What is the read-to-write ratio of your data? RCU is most effective in read-heavy systems. A common rule of thumb: at ten-to-one or higher read-to-write ratios, RCU provides dramatic performance gains over reader-write locks. Between five-to-one and ten-to-one, reader-writer locks may be sufficient and simpler to implement. Below five-to-one, where writes are frequent, the overhead of RCU’s copy-on-write mechanism may not justify its complexity–standard reader-writer locks or even simple mutexes may be more appropriate, as the performance difference narrows when write operation dominates.

Is eventual consistency acceptable? Up until now, we have seen that RCU provides eventual consistency. If your application requires strong consistency, then RCU is not a good fit.

Can your data be pointed to or versioned? RCU works by atomically updating a pointer to a new version of the data. In other words, your data must be structured in a way that allows for this possibility. If your data is a single, monolithic memory block, it may be difficult to use RCU.

Is the data structure complex? The more complex the data structure, the more difficult it will be to implement the copy-on-write mechanism correctly. For simple data structures like lists and trees, RCU can be relatively straightforward to implement. For more complex data structures, the implementation can be very challenging.

Are you willing to take on the complexity of a custom RCU implementation? While the principles of RCU are simple, a production-ready implementation can be complex. If you are not comfortable with low-level concurrency programming, you may be better off using an off-the-shelf RCU library or a system that has built-in RCU.

The C++26 standardization of RCU is a game changer, able to make RCU more accessible to a wider range of developers and will likely lead to its adoption in a wider range of applications. By carefully considering these questions, you can make an informed decision about whether or not RCU is the right tool for your problem.

Popular RCU Implementations

If you decide RCU is right for your use case, several production-ready implementations are available.

For C/C++:

Userspace RCU (liburcu)

The most mature and widely-used userspace RCU library for C/C++. Used in production by projects like Knot DNS, Netsniff-ng, GlusterFS, and ISC BIND. Provides multiple RCU flavors optimized for different use cases and runs on Linux, FreeBSD, macOS, and other platforms.

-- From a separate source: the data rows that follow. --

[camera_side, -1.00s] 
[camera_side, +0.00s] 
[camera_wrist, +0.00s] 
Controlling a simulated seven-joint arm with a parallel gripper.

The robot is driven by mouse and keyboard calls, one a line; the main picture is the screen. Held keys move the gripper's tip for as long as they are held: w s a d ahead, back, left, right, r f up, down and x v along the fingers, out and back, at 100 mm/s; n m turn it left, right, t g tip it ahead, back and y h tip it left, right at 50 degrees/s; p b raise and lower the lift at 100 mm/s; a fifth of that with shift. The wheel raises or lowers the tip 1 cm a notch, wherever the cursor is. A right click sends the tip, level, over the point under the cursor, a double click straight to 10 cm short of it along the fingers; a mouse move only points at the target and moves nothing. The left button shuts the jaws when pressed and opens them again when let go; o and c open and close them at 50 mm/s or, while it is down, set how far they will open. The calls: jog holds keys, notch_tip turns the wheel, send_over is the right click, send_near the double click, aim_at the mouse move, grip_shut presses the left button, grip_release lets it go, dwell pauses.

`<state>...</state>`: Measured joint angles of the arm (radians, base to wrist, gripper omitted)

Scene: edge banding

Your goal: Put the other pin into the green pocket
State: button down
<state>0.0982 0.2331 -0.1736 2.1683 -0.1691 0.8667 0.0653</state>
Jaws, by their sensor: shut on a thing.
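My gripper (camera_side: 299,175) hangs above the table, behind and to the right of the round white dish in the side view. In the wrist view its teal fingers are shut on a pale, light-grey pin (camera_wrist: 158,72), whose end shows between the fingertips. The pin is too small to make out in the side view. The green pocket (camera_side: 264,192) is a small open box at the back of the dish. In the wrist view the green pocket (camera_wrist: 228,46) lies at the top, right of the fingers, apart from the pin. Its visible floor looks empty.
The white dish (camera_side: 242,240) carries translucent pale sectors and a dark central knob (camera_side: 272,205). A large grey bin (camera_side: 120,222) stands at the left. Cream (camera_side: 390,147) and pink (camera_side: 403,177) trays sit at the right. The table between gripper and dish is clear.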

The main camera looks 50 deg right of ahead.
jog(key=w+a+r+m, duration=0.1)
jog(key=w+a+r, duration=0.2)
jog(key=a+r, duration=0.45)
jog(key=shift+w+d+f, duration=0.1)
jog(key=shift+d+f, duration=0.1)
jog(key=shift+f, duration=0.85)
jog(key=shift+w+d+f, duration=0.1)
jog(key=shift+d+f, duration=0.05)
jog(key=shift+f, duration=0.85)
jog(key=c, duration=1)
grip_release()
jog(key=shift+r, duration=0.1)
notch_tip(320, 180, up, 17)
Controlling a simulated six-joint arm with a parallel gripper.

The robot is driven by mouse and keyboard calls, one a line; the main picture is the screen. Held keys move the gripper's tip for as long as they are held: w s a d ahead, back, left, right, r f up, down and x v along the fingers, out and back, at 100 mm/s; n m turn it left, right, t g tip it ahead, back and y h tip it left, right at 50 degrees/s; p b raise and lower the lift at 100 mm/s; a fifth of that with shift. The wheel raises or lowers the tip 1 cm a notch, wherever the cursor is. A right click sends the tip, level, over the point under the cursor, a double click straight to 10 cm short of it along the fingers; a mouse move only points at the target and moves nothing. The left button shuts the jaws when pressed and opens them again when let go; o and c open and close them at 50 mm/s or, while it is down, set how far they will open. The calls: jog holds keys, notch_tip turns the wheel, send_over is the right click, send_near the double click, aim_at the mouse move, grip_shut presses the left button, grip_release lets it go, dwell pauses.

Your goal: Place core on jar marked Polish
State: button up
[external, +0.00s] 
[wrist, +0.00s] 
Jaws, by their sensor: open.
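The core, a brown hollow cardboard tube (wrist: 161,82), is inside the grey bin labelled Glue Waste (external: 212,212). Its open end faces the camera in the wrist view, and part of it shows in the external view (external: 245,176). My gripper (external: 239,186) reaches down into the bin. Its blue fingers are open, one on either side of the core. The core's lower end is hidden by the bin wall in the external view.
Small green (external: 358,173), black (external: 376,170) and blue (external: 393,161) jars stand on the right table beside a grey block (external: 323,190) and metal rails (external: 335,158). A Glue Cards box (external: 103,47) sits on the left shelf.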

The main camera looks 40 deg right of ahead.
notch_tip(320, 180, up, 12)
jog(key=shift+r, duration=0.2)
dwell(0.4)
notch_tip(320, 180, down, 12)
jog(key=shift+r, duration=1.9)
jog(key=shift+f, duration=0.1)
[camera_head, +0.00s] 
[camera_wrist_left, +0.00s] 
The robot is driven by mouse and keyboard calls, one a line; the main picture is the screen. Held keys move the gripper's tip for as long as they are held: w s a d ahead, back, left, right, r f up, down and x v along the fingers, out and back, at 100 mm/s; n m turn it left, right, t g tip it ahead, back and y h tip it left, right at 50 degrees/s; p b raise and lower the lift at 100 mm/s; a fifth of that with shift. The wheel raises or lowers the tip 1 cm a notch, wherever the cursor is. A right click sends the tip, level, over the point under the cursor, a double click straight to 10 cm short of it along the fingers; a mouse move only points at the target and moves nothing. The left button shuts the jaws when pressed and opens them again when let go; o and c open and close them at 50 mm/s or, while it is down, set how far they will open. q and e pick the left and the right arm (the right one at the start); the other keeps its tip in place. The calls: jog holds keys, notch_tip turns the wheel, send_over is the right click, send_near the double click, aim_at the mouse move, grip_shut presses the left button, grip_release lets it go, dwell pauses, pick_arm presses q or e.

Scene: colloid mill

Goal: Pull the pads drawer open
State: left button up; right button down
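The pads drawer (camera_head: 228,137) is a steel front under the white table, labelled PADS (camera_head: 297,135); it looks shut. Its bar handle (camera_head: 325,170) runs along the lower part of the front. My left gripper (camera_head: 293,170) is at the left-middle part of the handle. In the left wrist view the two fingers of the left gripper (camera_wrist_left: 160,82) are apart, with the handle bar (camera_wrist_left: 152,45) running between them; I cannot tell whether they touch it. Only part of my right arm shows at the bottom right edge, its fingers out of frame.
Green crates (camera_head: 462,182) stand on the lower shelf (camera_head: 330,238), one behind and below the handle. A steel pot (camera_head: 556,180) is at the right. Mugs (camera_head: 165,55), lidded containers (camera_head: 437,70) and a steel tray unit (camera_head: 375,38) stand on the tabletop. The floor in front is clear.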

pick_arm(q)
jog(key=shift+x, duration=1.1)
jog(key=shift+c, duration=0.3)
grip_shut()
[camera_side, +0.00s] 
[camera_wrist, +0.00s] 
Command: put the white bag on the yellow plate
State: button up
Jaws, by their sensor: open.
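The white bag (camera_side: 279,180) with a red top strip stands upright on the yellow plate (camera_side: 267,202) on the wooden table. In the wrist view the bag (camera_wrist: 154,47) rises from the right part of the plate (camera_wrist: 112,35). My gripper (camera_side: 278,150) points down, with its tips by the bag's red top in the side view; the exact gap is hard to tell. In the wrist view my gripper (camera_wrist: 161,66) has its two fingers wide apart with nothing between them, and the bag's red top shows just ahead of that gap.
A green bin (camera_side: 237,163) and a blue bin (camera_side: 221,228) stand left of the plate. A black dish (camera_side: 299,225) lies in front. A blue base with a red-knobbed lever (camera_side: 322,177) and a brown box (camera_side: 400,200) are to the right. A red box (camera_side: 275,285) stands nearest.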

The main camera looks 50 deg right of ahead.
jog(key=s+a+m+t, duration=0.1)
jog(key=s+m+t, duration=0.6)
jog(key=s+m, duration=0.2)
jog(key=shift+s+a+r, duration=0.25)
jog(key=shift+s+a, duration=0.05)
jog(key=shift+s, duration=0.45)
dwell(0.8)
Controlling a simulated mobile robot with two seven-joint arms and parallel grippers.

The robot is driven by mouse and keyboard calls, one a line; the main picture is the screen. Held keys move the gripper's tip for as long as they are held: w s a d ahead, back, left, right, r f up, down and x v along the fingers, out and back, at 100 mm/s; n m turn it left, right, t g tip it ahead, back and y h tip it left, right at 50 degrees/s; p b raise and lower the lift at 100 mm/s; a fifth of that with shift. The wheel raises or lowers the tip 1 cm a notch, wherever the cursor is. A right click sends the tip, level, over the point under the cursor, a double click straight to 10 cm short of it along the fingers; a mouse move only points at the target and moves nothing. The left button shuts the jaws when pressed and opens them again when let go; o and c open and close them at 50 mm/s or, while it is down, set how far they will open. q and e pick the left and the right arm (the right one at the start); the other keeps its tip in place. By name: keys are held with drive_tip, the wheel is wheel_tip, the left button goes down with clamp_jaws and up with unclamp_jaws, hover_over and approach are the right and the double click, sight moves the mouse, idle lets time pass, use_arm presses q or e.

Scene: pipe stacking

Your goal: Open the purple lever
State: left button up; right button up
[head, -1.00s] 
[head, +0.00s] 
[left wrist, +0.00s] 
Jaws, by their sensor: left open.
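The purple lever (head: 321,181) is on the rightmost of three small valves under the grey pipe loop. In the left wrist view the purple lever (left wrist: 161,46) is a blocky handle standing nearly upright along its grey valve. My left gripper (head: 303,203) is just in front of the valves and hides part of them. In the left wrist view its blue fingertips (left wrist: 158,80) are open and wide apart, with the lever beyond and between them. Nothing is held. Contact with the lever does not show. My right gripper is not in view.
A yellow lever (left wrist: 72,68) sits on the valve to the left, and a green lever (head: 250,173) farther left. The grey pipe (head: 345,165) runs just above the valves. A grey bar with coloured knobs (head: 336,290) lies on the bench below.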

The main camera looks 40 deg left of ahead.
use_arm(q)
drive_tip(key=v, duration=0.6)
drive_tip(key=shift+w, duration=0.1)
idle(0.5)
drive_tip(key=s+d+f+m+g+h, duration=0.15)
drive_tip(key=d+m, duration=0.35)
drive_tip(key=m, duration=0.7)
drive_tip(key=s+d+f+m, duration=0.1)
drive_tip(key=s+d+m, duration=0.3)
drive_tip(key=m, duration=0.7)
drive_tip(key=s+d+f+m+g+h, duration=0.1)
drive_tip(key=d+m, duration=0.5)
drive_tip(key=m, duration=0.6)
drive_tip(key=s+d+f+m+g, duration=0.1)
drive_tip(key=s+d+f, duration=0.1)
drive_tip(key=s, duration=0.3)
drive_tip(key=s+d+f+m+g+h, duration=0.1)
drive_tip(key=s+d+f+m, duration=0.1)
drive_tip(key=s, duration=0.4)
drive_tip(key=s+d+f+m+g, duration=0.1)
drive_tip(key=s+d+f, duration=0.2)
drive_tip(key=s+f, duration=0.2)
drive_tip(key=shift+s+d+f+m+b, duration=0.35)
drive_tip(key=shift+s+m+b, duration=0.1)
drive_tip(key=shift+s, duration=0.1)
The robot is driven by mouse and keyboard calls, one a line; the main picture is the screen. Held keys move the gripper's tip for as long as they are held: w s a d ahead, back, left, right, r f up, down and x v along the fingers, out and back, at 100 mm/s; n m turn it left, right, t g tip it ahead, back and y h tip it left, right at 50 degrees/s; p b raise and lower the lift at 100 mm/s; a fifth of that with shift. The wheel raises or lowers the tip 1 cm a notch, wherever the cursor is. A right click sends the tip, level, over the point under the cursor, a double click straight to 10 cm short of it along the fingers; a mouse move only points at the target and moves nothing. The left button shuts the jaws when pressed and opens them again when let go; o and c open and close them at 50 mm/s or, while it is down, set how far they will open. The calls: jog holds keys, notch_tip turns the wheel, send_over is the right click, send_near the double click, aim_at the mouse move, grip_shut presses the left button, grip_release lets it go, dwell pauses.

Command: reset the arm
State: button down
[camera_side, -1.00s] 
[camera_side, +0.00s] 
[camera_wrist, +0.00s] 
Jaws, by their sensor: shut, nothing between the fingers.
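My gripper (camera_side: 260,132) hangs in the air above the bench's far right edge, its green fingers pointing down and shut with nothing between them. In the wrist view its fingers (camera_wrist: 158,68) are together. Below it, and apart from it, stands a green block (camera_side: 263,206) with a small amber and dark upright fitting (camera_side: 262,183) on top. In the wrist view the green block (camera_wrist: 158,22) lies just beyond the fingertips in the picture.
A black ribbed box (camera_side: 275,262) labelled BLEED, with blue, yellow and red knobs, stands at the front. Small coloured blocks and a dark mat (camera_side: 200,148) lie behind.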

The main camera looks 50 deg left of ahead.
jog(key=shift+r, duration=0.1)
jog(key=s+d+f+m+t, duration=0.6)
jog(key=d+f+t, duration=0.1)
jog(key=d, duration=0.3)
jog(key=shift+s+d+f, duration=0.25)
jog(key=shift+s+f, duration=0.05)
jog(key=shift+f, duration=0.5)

C++26 Standard Library With P2545R4

For Rust:

crossbeam-epoch

Provides epoch-based garbage collection for building lock-free data structures. While not explicitly marketed as RCU, it implements similar principles with a Rust-friendly API. Widely used in the Rust concurrency ecosystem.

For the Linux Kernel:

Kernel RCU

Multiple RCU flavors are built into the Linux kernel (vanilla RCU, SRCU, Tasks RCU). Used extensively throughout the kernel for networking, filesystems, and device drivers. See the kernel documentation for details.

For most applications, starting with liburcu (for C/C++) or crossbeam-epoch (for Rust), RCU provides a solid, well-tested foundation.

Conclusion

RCU is a powerful concurrency pattern that trades immediate consistency for massive read scalability. By eliminating locks from the read path, RCU enables systems to handle enormous read workloads without performance degradation.

Key points to remember:

Readers proceed without locks by accessing immutable versions.

Writers create new versions rather than modifying in-place.

Grace periods ensure safety by deferring reclamation until all readers finish.

Eventual consistency is the trade-off for lock-free performance.

RCU isn’t right for every problem, it requires careful consideration of your consistency requirements, read/write patterns, and tolerance for implementation complexity. But when applied appropriately, RCU can transform the scalability of read-heavy systems.

Whether you’re using PostgreSQL, Kubernetes, Envoy, or building your own high-performance system, understanding RCU principles helps you recognize and leverage these patterns effectively.